[start Excerpted data]

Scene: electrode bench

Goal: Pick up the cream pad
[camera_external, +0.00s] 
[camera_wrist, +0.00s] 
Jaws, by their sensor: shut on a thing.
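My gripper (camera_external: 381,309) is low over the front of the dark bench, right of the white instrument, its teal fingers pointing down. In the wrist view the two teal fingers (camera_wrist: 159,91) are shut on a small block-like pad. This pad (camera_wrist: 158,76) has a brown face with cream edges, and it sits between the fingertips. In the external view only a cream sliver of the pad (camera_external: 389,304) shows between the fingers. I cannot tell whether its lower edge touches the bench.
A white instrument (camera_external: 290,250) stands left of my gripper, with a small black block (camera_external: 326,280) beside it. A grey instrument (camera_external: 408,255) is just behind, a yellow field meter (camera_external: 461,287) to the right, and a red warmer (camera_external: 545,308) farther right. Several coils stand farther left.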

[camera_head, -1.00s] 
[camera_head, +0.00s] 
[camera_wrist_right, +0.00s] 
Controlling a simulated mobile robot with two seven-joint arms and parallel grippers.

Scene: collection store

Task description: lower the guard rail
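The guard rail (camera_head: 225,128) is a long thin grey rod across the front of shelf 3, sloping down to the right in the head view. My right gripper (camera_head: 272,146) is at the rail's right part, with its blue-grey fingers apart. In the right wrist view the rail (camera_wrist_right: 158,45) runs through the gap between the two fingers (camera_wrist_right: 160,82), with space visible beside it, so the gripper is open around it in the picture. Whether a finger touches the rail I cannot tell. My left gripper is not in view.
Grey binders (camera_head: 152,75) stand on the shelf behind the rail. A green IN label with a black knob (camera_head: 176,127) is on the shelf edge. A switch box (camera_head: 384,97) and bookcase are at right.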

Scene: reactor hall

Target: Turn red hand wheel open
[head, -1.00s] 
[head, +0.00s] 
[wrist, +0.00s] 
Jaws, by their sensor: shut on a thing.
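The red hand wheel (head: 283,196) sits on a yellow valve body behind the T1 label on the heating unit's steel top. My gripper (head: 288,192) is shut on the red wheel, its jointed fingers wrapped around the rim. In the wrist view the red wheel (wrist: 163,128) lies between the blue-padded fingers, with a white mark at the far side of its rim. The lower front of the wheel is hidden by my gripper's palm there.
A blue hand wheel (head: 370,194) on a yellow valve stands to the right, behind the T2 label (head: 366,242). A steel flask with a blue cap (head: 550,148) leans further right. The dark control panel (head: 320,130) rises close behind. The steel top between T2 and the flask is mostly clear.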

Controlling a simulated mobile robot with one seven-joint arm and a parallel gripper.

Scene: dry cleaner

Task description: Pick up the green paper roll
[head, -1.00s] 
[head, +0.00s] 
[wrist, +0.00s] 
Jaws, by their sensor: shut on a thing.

[end Excerpted data]

## What you should do
A line counts if it holds the word "mobile". How many lines of the entries count? Give the number only.

## Written response
2